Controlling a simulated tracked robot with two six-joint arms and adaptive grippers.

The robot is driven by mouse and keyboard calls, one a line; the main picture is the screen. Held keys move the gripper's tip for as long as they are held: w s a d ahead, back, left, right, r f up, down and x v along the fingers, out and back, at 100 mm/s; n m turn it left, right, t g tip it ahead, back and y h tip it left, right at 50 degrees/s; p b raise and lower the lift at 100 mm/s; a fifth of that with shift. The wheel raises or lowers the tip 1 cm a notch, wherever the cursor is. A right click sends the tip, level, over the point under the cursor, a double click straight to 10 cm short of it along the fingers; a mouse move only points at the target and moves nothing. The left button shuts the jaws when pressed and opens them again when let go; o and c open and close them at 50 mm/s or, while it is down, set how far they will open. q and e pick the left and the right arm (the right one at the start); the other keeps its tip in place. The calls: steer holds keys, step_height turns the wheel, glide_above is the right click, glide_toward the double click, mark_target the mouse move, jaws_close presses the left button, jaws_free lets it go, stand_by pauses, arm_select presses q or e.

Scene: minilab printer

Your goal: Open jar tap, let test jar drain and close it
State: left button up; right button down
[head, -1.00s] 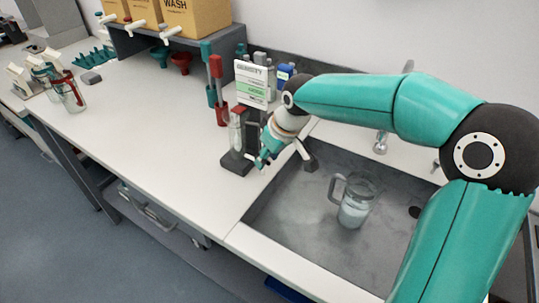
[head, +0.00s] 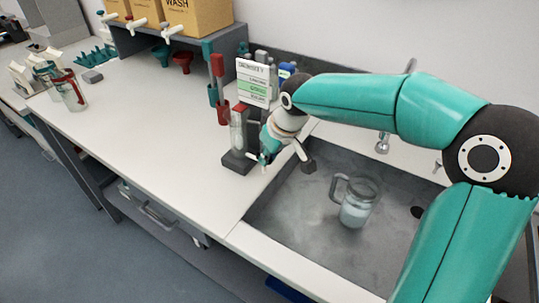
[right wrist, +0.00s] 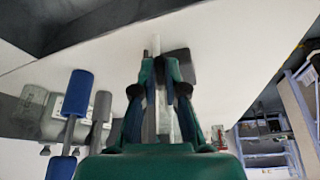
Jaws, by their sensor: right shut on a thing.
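The test jar (head: 237,133) is a small clear vessel on a dark stand (head: 238,163) at the counter's edge, left of the sink. My right gripper (head: 264,158) is beside it, just right of the stand, its fingers pointing down. In the right wrist view the right gripper (right wrist: 160,70) is shut around a thin pale piece (right wrist: 156,44), apparently part of the jar tap. The fingers and wrist hide most of the tap, so its position cannot be told. A glass jug (head: 357,203) with cloudy liquid stands upright in the sink. My left gripper is not in view.
The grey sink (head: 290,220) has a faucet (head: 383,143) at its back. A label card (head: 254,82) and red and teal tools (head: 215,85) stand behind the jar. Boxes with taps (head: 198,18) sit on a shelf. The left counter front (head: 150,150) is clear.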

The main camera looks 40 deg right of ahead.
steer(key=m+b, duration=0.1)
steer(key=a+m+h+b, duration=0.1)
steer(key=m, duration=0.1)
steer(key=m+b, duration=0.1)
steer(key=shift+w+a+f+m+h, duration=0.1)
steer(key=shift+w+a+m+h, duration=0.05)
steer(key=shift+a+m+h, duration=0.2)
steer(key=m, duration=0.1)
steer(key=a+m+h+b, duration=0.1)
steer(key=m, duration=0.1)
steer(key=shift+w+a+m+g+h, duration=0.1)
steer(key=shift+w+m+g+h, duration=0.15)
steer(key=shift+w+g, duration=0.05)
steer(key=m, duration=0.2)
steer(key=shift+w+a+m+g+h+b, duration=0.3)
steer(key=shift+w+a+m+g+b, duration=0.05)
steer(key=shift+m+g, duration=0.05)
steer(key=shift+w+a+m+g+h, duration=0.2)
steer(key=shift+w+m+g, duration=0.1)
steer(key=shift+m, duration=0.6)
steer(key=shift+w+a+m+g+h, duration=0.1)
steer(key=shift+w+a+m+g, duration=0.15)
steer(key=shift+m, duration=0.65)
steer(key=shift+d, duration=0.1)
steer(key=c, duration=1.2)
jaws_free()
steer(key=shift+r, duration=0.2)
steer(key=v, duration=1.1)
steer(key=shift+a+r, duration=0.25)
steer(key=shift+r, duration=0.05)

Instruction
Where a line in the material above holds "close", copy that line.

The result
The robot is driven by mouse and keyboard calls, one a line; the main picture is the screen. Held keys move the gripper's tip for as long as they are held: w s a d ahead, back, left, right, r f up, down and x v along the fingers, out and back, at 100 mm/s; n m turn it left, right, t g tip it ahead, back and y h tip it left, right at 50 degrees/s; p b raise and lower the lift at 100 mm/s; a fifth of that with shift. The wheel raises or lowers the tip 1 cm a notch, wherever the cursor is. A right click sends the tip, level, over the point under the cursor, a double click straight to 10 cm short of it along the fingers; a mouse move only points at the target and moves nothing. The left button shuts the jaws when pressed and opens them again when let go; o and c open and close them at 50 mm/s or, while it is down, set how far they will open. q and e pick the left and the right arm (the right one at the start); the other keeps its tip in place. The calls: steer holds keys, step_height turns the wheel, glide_above is the right click, glide_toward the double click, mark_target the mouse move, jaws_close presses the left button, jaws_free lets it go, stand_by pauses, arm_select presses q or e.
Your goal: Open jar tap, let test jar drain and close it

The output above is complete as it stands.